▸ Problem to solve:
Please print the full listing exactly.
++++++++++++++++++++
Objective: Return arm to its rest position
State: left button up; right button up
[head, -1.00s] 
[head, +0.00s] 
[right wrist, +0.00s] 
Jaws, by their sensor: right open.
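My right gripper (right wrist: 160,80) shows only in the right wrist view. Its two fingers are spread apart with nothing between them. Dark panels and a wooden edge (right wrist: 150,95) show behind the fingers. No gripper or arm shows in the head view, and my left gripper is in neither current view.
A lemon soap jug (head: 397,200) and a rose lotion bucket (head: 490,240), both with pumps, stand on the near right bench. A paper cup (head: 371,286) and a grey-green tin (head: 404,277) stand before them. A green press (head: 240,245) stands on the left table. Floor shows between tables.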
++++++++++++++++++++
▸ Task answer:
Objective: Return arm to its rest position
State: left button up; right button up
[head, -1.00s] 
[head, +0.00s] 
[right wrist, +0.00s] 
Jaws, by their sensor: right open.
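My right gripper (right wrist: 160,80) shows only in the right wrist view. Its two fingers are spread apart with nothing between them. Dark panels and a wooden edge (right wrist: 150,95) show behind the fingers. No gripper or arm shows in the head view, and my left gripper is in neither current view.
A lemon soap jug (head: 397,200) and a rose lotion bucket (head: 490,240), both with pumps, stand on the near right bench. A paper cup (head: 371,286) and a grey-green tin (head: 404,277) stand before them. A green press (head: 240,245) stands on the left table. Floor shows between tables.

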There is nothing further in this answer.